See what I'm saying here?   While not every purchase has been a winner (see: EOP restructurings, Hilton buyout), their aptitude to see trends just a few months before anyone (lolelse tells me that leaving the keys in the mail is just the price of doing business on such a massive scale. 

In case you haven't learned enough already.  A couple more to drive the point home.
  1. The Hotel Hegemony Continues
    1. Blackstone Said to Seek $450 Million for Hotel Financing - Bloomberg
    2. Blackstone Said to Plan Sale of Miami Beach Resort - Bloomberg
    3. Blackstone/Apple REIT Merger Signals New Wave of Private Equity Hotel Investment - CoStar
Maybe in the future we'll do a similar story on CRE investors who recently got it all wrong.  Any ideas?  Maguire, Lightstone, Macklowe might work.  Let us know.

~Jingle Male


crabsofsteel said...

great post

crabsofsteel said...

This lawsuit against S&P is ridiculous. Of course they were conflicted. So was everyone else involved in securitization. If you're going to point the finger at anyone, you have to blame the bond buyers for funding the bad lending.

Jingle Male said...


You bring up some good points. May I suggest a recent post at Dealbreaker regarding this. Matt Levine does a bang up job and his views partially echo yours and he takes it further.

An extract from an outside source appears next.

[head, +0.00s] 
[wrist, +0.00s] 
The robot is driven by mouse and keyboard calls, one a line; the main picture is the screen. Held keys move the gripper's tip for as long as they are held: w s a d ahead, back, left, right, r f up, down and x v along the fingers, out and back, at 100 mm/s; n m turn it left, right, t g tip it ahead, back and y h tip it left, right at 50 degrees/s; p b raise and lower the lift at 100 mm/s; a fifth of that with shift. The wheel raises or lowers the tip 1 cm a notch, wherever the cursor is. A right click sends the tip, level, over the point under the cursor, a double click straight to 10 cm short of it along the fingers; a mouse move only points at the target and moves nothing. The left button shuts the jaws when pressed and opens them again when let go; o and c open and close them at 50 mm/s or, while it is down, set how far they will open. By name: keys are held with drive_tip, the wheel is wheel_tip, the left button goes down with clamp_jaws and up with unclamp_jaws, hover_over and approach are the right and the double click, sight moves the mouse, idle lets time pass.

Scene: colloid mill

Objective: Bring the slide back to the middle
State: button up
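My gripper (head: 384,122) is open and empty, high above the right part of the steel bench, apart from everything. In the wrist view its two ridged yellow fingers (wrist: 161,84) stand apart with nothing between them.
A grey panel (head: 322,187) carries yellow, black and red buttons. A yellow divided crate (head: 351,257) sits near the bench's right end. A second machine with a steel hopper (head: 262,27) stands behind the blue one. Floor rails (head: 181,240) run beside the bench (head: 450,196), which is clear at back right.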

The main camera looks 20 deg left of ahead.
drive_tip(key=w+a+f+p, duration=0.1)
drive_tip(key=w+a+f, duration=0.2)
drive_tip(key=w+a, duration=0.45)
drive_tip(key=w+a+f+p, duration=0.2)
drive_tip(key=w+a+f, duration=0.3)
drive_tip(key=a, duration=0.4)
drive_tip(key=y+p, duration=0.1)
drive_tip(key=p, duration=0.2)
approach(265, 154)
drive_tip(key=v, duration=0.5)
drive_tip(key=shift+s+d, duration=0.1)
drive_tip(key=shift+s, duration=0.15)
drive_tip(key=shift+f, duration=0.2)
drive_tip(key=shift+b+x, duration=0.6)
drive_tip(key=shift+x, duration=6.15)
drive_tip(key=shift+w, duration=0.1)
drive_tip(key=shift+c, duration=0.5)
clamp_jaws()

I'm reading through the actual Docket filed by the DOJ and it's a really good read so far. Basically, it's a primer on the RMBS market.

Jingle Male said...

This is from another DB article but I thought you might dig. Via Matt Levine:

"So why would you rely on S&P to tell you what’s a good credit risk? There are two answers, corresponding to two imaginable types of investor. Type 1 investors say, “we relied on S&P because we’re wee naïve investors and don’t have the capacity to analyze credit ourselves.” Particularly for very highly rated and complex structured products, this is an appealing answer. Someone buying a BB bond of an actual company is probably making some sort of relative-value judgment that the credit is better than the rating (really, the spread) implies; someone buying a AAA structured bond with a 500-page prospectus is more plausibly doing so because they just want a safe place to park their cash and they assume that the AAA means that they never have to worry about it.

Type 2 investors say, “we paid attention to S&P because we were forced to.” They don’t necessarily trust S&P’s judgment, but they’re banks or money market funds or whatever and due to capital or other regulation are forced to restrict themselves to AAA securities. They might be quite sophisticated – they might understand that higher returns come with higher risks, and that an AAA rating isn’t a guarantee of anything – but doing their own analysis about whether AAA-rated CDOs or A-rated corporate bonds were a better investment would be a waste of time. If you can’t buy A-rated bonds, the fact that they’re a better investment than AAA-rated CDOs is irrelevant. And if you’re limited to AAA rated things, and you have all the usual comp convexity that comes from being an employee of an institutional investor, why not invest in the riskiest and highest-yielding AAA things you can find?"

crabsofsteel said...

people want to blame the borrowers for not honoring their contracts. if someone offered me free money, I'ld take it too. The ratings agencies models are complete bullshit, as they still are, telling people that in a field full of nickels you might find some dimes. Mathematical nonsense. But the ratings agencies are a stupid target, since they have no money. The enablers were the bond buyers, who bought the whole shell game and funded the whole thing.